» Challenge
Will you output the lines between the ones holding "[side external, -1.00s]" and "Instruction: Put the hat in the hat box", inclusive, exactly as they stand, and only those lines, with the pictures left out?

» Listed records
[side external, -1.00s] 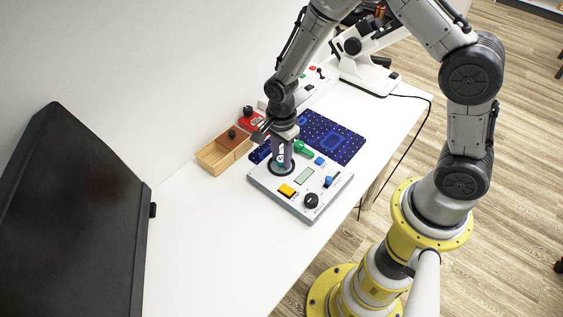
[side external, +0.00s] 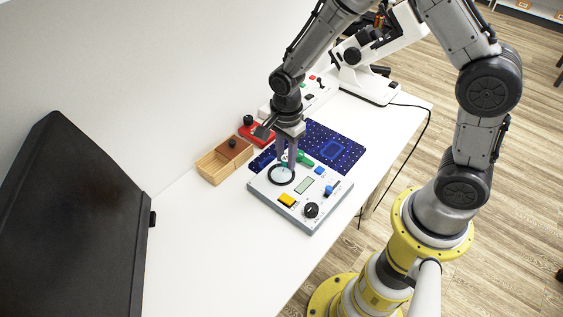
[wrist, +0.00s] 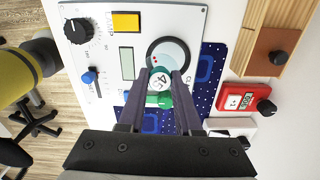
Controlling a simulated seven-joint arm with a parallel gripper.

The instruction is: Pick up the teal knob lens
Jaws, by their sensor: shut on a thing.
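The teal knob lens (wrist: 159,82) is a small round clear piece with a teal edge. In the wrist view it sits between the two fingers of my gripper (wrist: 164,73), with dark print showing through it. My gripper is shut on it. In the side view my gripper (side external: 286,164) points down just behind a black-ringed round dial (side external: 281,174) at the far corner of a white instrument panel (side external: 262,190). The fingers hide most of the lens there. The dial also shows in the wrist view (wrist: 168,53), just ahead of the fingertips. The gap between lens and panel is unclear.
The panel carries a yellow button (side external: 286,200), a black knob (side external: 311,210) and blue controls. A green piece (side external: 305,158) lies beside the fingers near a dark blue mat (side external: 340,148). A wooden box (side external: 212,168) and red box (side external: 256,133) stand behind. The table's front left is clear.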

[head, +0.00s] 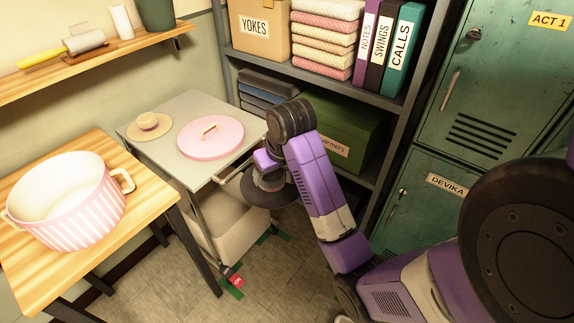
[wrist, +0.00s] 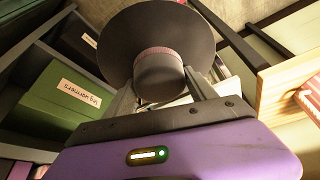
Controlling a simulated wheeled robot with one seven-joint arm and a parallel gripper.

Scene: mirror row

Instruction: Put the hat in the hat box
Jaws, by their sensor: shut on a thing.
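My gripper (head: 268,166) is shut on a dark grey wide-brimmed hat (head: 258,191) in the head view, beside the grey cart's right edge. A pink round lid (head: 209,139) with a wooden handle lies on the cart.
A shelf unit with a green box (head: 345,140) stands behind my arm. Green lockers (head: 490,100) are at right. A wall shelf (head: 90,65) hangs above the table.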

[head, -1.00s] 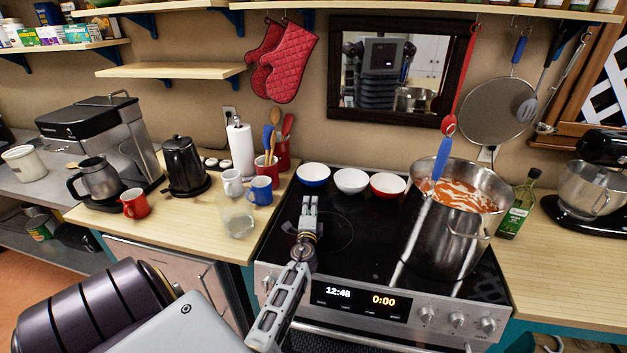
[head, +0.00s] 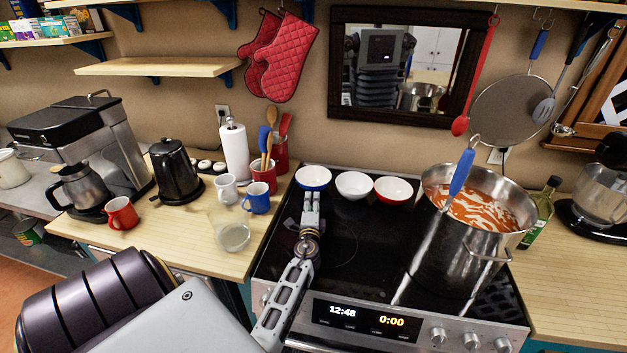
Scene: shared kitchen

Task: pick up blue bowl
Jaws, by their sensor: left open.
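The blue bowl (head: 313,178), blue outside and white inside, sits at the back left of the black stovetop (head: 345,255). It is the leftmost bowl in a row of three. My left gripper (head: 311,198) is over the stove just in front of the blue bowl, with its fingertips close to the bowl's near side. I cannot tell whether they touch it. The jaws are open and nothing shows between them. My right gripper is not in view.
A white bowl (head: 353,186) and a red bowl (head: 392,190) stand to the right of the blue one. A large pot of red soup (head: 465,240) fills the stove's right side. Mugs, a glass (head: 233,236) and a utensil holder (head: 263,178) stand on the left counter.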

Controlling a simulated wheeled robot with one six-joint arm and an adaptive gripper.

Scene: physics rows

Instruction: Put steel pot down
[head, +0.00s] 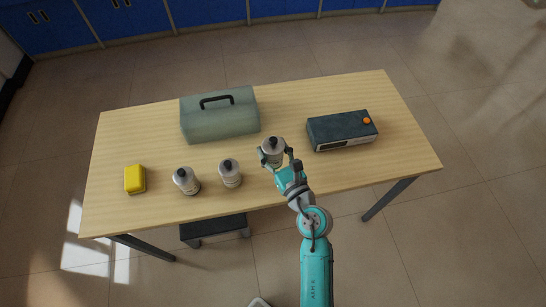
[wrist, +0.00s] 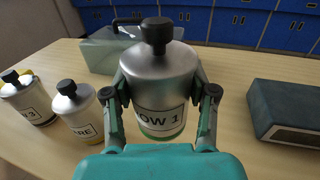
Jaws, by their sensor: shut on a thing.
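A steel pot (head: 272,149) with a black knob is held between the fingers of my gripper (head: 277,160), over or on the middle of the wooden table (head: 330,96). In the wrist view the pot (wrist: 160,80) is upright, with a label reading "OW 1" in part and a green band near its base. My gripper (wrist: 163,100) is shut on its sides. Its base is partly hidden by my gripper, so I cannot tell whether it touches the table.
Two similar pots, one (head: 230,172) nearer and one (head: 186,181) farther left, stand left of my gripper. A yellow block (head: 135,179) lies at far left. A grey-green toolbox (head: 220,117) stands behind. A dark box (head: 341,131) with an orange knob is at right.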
--
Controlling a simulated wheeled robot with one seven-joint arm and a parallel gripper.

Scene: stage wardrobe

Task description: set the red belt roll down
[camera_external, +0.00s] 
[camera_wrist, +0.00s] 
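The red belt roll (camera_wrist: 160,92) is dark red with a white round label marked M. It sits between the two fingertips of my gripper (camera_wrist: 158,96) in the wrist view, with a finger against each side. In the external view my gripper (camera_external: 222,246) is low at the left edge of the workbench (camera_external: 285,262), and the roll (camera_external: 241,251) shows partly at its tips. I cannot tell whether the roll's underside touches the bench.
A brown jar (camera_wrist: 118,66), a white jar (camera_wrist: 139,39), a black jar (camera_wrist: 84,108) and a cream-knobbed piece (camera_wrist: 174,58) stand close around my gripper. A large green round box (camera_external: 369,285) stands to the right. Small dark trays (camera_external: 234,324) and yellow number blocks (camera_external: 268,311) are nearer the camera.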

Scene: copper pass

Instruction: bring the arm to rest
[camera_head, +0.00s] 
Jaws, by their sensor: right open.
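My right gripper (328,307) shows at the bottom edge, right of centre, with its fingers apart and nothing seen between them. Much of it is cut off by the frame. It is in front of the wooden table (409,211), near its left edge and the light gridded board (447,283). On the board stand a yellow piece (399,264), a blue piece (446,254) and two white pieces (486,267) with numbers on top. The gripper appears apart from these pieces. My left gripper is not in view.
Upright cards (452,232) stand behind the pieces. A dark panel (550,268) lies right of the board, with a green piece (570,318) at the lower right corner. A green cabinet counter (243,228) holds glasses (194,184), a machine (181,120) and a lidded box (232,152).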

» Final result
[side external, -1.00s] 
[side external, +0.00s] 
[wrist, +0.00s] 
Controlling a simulated seven-joint arm with a parallel gripper.

The instruction is: Pick up the teal knob lens
Jaws, by their sensor: shut on a thing.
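The teal knob lens (wrist: 159,82) is a small round clear piece with a teal edge. In the wrist view it sits between the two fingers of my gripper (wrist: 164,73), with dark print showing through it. My gripper is shut on it. In the side view my gripper (side external: 286,164) points down just behind a black-ringed round dial (side external: 281,174) at the far corner of a white instrument panel (side external: 262,190). The fingers hide most of the lens there. The dial also shows in the wrist view (wrist: 168,53), just ahead of the fingertips. The gap between lens and panel is unclear.
The panel carries a yellow button (side external: 286,200), a black knob (side external: 311,210) and blue controls. A green piece (side external: 305,158) lies beside the fingers near a dark blue mat (side external: 340,148). A wooden box (side external: 212,168) and red box (side external: 256,133) stand behind. The table's front left is clear.

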[head, +0.00s] 
[wrist, +0.00s] 
Controlling a simulated wheeled robot with one seven-joint arm and a parallel gripper.

Scene: mirror row

Instruction: Put the hat in the hat box

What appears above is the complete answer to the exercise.